GRP 160 - édition de rattrapage 2014

Bon  cette année, je n’ai pas manqué la date et me revoilà sur le tarmac de l’aéroport de Lourdes prèt à en découdre !

Vendredi, 05 h du mat, c’est le départ sous la pluie. Qu’on se rassure, elle était prévue. Et puis qu’importe, une amélioration est programmée dans 24h, donc tout va bien, le moral est intact.

Ambiance bien cool sur le départ, on est loin du stress sur l’UTMB, ici tout le monde est décontract. Et pourtant, on commence par une montée de + 2000m. Direct sans préavis. Grimpette à vitesse mesurée, pas de coup de coude dans le peloton, tout avance bien.

Lever du jour et la pluie cesse rapidement, ce n’était qu’une mise à l’épreuve. 1er ravito à Merlans. Pas le temps de s’attarder, l’atmosphère est fraiche.

L’ambiance générale devient montagne et ça grimpe vers le col de Bastanet (2507 m). L’allure est raisonnable, il y a pas mal de gros cailloux dans tous les sens. 8h45, je suis en légère avance, et ça bascule de l’autre côté. Les affaires se compliquent pendant une heure car les blocs abiment les pieds, genoux et ma cheville droite à peine convalescente suite à mon entorse de juin. Le soleil perce : on sort le short et la casquette. Puis le chemin devient très roulant. 11h00, on est en bas au ravito d’Artigues (kilo 34). Pleine forme.

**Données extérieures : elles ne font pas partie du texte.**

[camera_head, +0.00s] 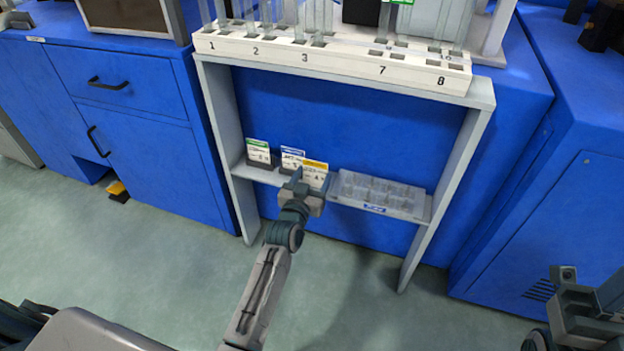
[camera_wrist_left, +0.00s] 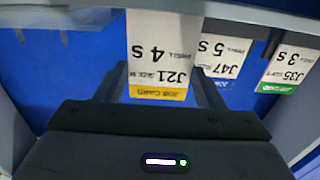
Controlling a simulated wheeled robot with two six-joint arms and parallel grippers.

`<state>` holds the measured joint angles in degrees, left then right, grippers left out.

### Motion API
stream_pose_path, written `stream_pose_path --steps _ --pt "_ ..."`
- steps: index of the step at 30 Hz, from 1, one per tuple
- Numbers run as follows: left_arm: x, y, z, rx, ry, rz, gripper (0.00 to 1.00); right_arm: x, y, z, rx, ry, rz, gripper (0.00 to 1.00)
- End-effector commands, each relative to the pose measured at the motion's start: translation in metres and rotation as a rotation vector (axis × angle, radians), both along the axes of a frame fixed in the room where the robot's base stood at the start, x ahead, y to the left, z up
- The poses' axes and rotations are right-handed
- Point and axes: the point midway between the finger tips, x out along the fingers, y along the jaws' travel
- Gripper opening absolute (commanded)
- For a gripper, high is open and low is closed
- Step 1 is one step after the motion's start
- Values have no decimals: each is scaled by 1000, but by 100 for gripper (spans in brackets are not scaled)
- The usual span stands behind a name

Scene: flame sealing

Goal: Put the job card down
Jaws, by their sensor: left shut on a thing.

Finalement la météo tient bien et on reprend notre ascension après un bol de soupe. Délicieux. Au programme : + 2500 m. Bonheur.

On traverse les estives, les troupeaux de vaches, on passe du pastoral à la montagne. Sous le col de Sencours, une puis deux averses vers 14h. La troisième douche persiste, le froid et le vent s’installent. J’ai un peu trop tardé à me couvrir (Gortex, gant et bonnet). Au bilan, il me faut me réfugier au col / ravito de Sencours pour sérieusement m’habiller et prendre une soupe. La poursuite de la montée au Pic du Midi de Bigorre s’annonce rude : pluie à l’horizontal. Encore une heure de montée pour avaler les 500 m de D+ jusqu’au sommet (2877 m), et là c’est « glagla »…inutile de rester, trop froid, et on redescend par la même route. On se croise entre ceux qui montent et ceux qui descendent…quand je pense que sur le forum, certains ne voulaient pas monter, quel dommage, le détour par le sommet fait vraiment partie du truc. (les retardataires pouvaient éviter l’ascension moyennant une pénalité de plusieurs heures).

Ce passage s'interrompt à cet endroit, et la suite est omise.